WHAT YOU ARE ASKED TO DO: Show every line below where "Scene" can be found.

RAW RECORDS:
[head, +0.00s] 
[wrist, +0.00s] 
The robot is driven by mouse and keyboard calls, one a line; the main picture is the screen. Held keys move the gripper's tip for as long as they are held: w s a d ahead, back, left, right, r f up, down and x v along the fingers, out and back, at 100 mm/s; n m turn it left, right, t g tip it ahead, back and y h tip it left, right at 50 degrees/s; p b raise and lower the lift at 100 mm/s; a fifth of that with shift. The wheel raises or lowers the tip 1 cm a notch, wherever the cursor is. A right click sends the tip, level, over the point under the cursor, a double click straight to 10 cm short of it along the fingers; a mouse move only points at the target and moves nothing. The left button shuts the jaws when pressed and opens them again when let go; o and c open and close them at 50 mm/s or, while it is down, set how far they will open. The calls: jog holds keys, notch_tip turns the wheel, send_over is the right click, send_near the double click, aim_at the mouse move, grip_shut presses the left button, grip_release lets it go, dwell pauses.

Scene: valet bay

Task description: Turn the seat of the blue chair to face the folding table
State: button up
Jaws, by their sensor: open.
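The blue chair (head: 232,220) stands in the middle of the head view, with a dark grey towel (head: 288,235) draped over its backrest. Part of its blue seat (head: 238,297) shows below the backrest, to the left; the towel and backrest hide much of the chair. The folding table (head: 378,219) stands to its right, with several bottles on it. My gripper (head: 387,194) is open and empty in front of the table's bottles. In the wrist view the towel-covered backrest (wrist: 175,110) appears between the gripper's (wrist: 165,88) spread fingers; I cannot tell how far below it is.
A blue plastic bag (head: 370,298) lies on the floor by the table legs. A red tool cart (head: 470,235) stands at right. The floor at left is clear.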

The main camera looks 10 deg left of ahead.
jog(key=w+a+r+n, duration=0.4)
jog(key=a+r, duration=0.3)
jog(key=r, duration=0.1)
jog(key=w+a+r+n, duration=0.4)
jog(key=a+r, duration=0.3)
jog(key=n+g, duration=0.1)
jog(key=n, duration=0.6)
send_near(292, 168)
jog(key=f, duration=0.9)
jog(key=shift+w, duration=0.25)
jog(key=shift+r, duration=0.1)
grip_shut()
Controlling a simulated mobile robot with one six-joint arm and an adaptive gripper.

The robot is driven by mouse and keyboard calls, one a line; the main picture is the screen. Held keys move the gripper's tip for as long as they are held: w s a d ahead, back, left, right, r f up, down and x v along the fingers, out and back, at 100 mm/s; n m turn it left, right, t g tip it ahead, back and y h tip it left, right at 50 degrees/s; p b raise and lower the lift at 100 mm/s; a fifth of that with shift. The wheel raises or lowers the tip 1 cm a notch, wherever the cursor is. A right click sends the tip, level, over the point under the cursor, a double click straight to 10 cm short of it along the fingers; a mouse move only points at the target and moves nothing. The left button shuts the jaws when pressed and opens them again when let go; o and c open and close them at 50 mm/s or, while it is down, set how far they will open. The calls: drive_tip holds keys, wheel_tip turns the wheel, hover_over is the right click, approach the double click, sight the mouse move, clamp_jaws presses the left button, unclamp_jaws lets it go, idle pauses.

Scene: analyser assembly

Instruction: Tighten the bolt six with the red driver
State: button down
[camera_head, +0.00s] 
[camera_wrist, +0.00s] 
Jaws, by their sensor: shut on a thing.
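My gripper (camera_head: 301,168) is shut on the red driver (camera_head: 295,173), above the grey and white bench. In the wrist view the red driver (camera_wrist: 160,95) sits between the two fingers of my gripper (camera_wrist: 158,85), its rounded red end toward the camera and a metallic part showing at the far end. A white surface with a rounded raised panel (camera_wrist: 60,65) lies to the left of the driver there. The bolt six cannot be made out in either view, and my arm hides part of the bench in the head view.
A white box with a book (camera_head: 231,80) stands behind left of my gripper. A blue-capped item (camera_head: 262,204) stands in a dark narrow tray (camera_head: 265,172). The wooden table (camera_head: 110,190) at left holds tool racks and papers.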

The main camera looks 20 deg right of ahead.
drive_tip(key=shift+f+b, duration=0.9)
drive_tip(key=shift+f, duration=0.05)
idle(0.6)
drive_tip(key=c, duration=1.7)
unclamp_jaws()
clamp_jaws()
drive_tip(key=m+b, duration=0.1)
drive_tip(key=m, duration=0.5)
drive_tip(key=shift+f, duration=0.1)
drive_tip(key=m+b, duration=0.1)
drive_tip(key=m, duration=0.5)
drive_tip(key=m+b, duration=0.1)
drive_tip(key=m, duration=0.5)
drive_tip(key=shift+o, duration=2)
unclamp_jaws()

EXERCISE ANSWER:
Scene: valet bay
Scene: analyser assembly

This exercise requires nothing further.